Recall your retail time series data (from Exercise 8 in Section 2.10). Decompose the series using X-11. Does it reveal any outliers, or unusual features that you had not noticed previously?

x11_dcmp <- my_series |>
    model(x11 = X_13ARIMA_SEATS(Turnover ~ x11())) |>
    components()
p39 <- x11_dcmp |>
    ggplot(aes(x = Month)) +
    geom_line(aes(y = Turnover, color = "Data")) +
    geom_line(aes(y = season_adjust, color = "Seasonally Adjusted")) +
    geom_line(aes(y = trend, color = "Trend")) +
    scale_color_brewer(palette = "YlGnBu")
p39

This reveals many months between 2000-2010 where even the seasonally adjusted data peaks were higher than the trend.

Exercise 3.9:

Figures 3.19 and 3.20 show the result of decomposing the number of persons in the civilian labour force in Australia each month from February 1978 to August 1995.

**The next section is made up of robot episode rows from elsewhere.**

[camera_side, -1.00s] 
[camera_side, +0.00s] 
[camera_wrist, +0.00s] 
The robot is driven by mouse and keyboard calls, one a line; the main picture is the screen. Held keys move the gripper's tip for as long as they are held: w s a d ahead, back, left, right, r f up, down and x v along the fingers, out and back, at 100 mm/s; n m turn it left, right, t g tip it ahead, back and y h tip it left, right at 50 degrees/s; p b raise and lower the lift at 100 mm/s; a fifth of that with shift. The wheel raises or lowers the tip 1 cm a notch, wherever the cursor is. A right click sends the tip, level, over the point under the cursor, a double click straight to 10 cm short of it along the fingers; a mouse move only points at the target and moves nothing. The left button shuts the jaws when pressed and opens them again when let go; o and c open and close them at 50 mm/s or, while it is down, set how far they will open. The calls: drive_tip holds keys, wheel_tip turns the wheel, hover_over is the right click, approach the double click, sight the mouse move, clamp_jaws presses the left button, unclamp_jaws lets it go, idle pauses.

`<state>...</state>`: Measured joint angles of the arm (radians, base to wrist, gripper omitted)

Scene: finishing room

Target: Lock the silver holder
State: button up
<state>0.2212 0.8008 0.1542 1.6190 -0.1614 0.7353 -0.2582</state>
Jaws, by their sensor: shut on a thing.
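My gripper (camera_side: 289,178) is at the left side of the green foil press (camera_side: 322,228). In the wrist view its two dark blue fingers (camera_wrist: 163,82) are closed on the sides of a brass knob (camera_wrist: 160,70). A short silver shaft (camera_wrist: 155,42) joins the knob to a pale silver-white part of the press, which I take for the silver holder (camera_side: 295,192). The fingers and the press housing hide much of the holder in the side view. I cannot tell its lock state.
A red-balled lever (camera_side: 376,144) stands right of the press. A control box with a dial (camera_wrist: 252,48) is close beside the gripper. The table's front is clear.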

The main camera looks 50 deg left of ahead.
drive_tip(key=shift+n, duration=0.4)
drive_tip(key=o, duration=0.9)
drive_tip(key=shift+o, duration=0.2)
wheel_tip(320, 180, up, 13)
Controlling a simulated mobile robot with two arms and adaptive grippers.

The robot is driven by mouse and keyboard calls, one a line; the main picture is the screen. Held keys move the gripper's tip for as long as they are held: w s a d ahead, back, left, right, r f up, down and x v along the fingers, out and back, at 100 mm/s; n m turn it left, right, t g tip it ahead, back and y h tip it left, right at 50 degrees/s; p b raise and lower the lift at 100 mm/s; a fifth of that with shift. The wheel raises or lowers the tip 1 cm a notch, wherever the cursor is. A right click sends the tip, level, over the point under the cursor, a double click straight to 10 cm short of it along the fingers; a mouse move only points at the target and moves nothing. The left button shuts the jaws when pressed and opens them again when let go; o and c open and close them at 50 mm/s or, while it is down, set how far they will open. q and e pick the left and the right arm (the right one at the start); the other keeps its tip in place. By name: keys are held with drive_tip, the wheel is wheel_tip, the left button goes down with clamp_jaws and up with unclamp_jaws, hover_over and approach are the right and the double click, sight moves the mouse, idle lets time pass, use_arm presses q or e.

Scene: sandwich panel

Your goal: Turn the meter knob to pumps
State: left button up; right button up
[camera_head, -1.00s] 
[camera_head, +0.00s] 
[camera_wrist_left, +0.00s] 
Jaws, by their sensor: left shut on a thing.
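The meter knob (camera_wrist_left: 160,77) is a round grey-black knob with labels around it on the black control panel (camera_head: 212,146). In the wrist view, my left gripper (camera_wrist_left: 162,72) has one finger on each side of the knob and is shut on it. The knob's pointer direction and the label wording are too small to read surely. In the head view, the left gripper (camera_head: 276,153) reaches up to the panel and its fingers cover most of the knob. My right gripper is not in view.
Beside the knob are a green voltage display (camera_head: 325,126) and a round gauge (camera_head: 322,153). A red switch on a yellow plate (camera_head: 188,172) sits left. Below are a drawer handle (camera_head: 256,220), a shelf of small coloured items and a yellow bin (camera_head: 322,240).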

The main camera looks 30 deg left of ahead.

Write about 3–5 sentences describing the results of the decomposition. Pay particular attention to the scales of the graphs in making your interpretation.

Because STL decomposition was used, we see the trend line is generally upward. It is robust to the outliers we will discuss in part two. Seasonally, August has gone from a time of bad decrease to worst decrease. December has gone from a time of good increase to best increase. July is the only month to have gone from a time of mild decrease to mild increase.

Is the recession of 1991/1992 visible in the estimated components?

The recession of 1991/1992 is visible in the remainder component. It is not visible in the trend line because STL decomposition was used, and it is robust to outliers.